Re: [PATCH v6 06/17] fsnotify: generate pre-content permission event on open

Linus Torvalds <torvalds@xxxxxxxxxxxxxxxxxxxx> · Mon, 11 Nov 2024 15:39:45 -0800

On Mon, 11 Nov 2024 at 15:22, Linus Torvalds
<torvalds@xxxxxxxxxxxxxxxxxxxx> wrote:
>
> See why I'm shouting? You're doing insane things, and you're doing
> them for all the cases that DO NOT MATTER. You're doing all of this
> for the common case that doesn't want to see that kind of mindless
> overhead.

Side note: I think as filesystem people, you guys are taught to think
"IO is expensive, as long as you can avoid IO, things go fast".

And that's largely true at a filesystem level.

But on the VFS level, the common case is actually "everything is
cached in memory, we're never calling down to the filesystem at all".

And then IO isn't the issue.

So on a VFS level, to a very close approximation, the only thing that
matters is cache misses and mispredicted branches.

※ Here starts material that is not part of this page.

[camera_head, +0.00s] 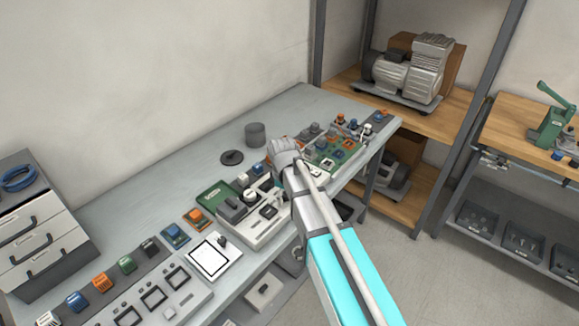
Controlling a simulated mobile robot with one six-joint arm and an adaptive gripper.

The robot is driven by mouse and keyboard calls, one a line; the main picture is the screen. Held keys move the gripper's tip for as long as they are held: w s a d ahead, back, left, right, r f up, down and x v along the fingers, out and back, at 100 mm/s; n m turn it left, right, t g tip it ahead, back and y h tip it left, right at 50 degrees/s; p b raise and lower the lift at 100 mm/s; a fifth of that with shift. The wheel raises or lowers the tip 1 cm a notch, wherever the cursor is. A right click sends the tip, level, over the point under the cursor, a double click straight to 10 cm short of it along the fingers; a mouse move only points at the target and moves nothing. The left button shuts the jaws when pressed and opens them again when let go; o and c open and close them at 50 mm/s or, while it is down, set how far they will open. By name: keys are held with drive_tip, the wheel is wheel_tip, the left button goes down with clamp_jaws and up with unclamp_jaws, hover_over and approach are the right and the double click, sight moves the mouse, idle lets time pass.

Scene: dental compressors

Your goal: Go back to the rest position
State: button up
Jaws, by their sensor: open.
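My gripper (284,150) is at the end of my arm, which reaches in from the lower right over the grey workbench (195,145). It is above the middle of the bench, close to a board with many small components (340,145) on its right and a light-coloured device (255,210) on its left. The fingers are small and partly hidden by the wrist, and I see nothing held in them. Whether the gripper touches anything below cannot be told.
A grey cylinder (255,134) and a dark disc (231,157) stand behind the gripper. Controls line the bench's front left, beside a drawer unit (40,235). A shelf with a compressor (410,72) is at the back right. A green press (553,125) stands on the right table. Open floor lies lower right.

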(Indirect calls have always had some overhead, and Spectre made it
much worse, so arguably indirect calls have become the third thing
that matters).

So in the VFS layer, we have ridiculous tricks like

        if (unlikely(!(inode->i_opflags & IOP_FASTPERM))) {
                if (likely(inode->i_op->permission))
                        return inode->i_op->permission(idmap, inode, mask);

                /* This gets set once for the inode lifetime */
                spin_lock(&inode->i_lock);
                inode->i_opflags |= IOP_FASTPERM;
                spin_unlock(&inode->i_lock);
        }
        return generic_permission(idmap, inode, mask);

in do_inode_permission, because it turns out that the IOP_FASTPERM
flag means that we literally don't even need to dereference
inode->i_op->permission (nasty chain of D$ accesses), and we can
*only* look at accesses off the 'inode' pointer.

Is this an extreme example? Yes. But the whole i_opflags kind of thing
does end up mattering, exactly because it keeps the D$ footprint
smaller.

                  Linus